In my work with the Human Capital Lab, the myth is busted. In fact, education investments actually make it more likely that an employee will stay. In contrast, there is evidence that investment in graduate degrees may in fact increase the likelihood of turnover.
There is some irony in this myth. The tuition assistance benefit is most often defended as being an attractive competitive offering to recruit, but it’s most often targeted to those who already have an undergraduate degree.
Related to this graduate and undergraduate conversation is another implicit myth — that people with degrees are the most likely employees to seek additional education. This myth directly follows the fact that tuition assistance is most often defended as a tool to recruit the best and brightest from highest-prestige universities. I will have more to say about this myth in a future column.
Myth No. 2: High-potential employees are a good place to invest because high potentials are most likely to be high performers in the future. But that is not always true.
When it comes to deciding who to invest development resources in, traditionally, the most widely used approach is to choose high-potential talent. These are employees who have a demonstrated performance track record. Holding a degree is routinely viewed as one type of past performance. The reality is that high performers are less likely to have been high potentials.
Rather, such high-performing employees have “limited success at the next level due to shortcomings in their ability, aspiration, motivation or engagement,” according to the Korn/Ferry Institute research study “Using Learning Agility to Identify High Potentials Around the World.”
This Korn/Ferry work has an additional clue to bust the myth about high potentials: that past performance records may be predictive of future performance. It is more likely that behavioral factors including learning agility, aspiration, motivation or engagement are key to future performance.
The challenge for a firm is how to identify the employees who have the required behavioral characteristics that lead to future success. In some ways there is a related myth that the resume has a strong connection to the future.
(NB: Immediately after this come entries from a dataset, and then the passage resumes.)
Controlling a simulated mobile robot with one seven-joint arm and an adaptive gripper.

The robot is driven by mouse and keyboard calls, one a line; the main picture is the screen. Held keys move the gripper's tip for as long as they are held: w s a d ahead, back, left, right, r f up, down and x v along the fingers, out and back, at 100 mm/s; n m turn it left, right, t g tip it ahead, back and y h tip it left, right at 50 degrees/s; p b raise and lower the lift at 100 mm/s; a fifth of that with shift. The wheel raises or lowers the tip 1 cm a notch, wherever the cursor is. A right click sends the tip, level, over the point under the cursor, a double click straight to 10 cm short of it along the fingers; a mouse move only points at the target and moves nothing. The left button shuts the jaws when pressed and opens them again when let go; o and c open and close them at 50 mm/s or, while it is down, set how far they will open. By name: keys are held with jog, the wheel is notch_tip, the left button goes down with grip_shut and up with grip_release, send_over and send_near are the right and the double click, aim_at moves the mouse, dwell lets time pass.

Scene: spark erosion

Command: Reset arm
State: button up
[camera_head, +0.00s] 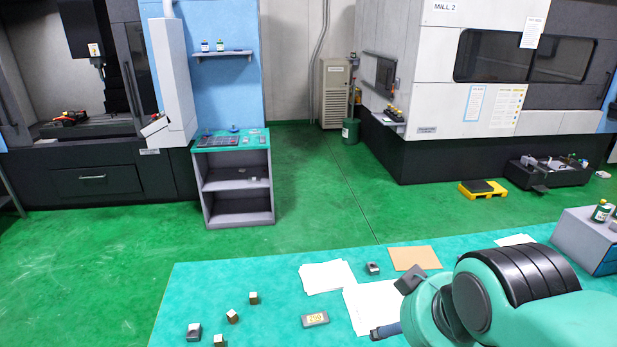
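My arm, green with black ribbed joint covers, reaches in from the right over the near table (220,290). My gripper (393,306) is at its left end, above white paper sheets (368,303). Its two dark fingers look spread apart, with nothing seen between them. The arm hides part of the sheets and the table's right side.
A brown sheet (414,258) lies behind my gripper. A grey box (590,232) stands right. Green floor beyond is mostly clear between machines.

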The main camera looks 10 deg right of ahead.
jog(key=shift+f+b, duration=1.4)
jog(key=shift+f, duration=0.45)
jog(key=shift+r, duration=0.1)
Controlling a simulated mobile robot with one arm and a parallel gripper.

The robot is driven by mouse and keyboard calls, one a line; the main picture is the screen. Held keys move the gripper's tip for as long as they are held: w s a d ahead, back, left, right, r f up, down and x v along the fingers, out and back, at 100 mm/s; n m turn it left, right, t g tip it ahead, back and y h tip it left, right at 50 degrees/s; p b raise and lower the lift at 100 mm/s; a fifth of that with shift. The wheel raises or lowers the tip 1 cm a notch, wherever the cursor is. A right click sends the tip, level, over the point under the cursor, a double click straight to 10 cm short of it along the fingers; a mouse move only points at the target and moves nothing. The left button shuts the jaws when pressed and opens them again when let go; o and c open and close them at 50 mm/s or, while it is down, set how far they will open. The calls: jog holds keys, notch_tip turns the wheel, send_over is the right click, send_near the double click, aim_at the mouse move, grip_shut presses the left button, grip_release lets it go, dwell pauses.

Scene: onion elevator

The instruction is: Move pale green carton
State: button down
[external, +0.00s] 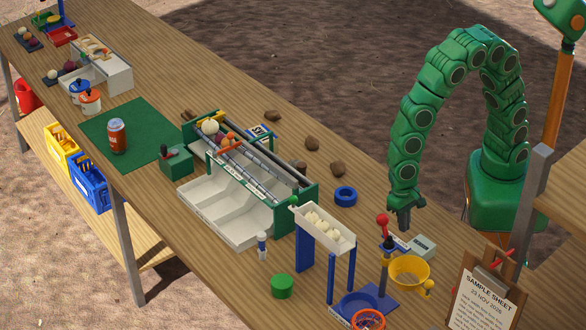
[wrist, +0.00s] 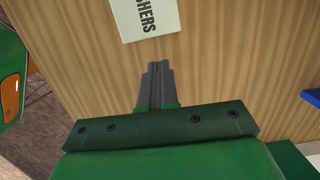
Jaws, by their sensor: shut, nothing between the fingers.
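A small pale green carton (external: 422,247) lies on the wooden bench, just right of and below my gripper (external: 403,226) in the external view. My gripper points down near the bench top, with its fingers together and nothing between them. In the wrist view the closed fingers (wrist: 156,84) show over bare wood. A pale rectangle with dark printed letters (wrist: 145,17) lies ahead of the fingertips, cut off by the top edge. I cannot tell whether it is the carton or a label. The fingers look apart from it.
A yellow bowl (external: 409,270) and a red-knobbed lever (external: 383,222) stand close to the carton. A white tray on blue legs (external: 323,224) is to the left. A blue ring (external: 346,196) lies behind it. A clipboard (external: 485,295) stands at the front right.

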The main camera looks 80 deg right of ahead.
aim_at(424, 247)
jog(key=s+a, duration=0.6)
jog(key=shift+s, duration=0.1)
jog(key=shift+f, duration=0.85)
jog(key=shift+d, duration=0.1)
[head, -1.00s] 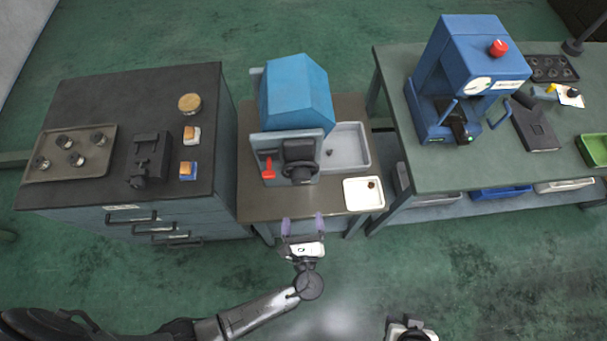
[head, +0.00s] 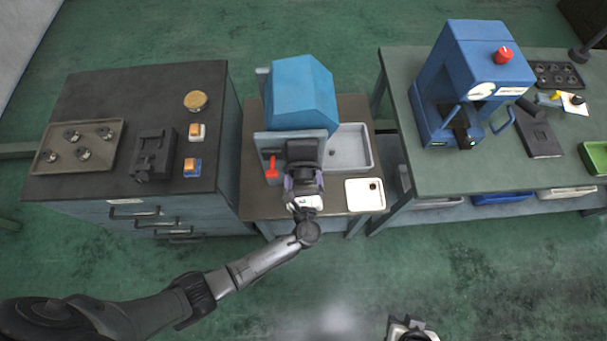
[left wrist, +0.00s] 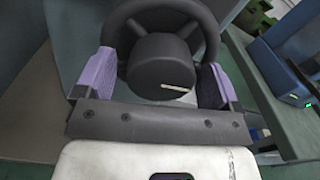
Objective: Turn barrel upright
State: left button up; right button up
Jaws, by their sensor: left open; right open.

But resumes are actually about the past and at best offer a tenuous connection to an employee’s current motivation.
Myth No. 3: Tuition assistance benefits are used mostly by current degree holders to get advanced degrees. This last myth asks which employees are most likely to take advantage of tuition assistance benefits. The answer is important for two reasons.
In the current Washington political environment, there is considerable pressure to reduce tax benefits for the wealthy. The exemption of the first $5,250 of employee benefits from federal income taxes is a hot issue. If, as the third myth assumes, employees who already have a degree are benefiting from the tax exclusion, it looks like a special benefit to the relatively well-off.
If, on the other hand, tuition assistance is used mostly by those without an education, it has a totally different political implication. In the latter scenario, the benefit is for the disadvantaged; in the former it is just another giveaway to the relatively well-off. Who actually uses these benefits is an important public policy issue.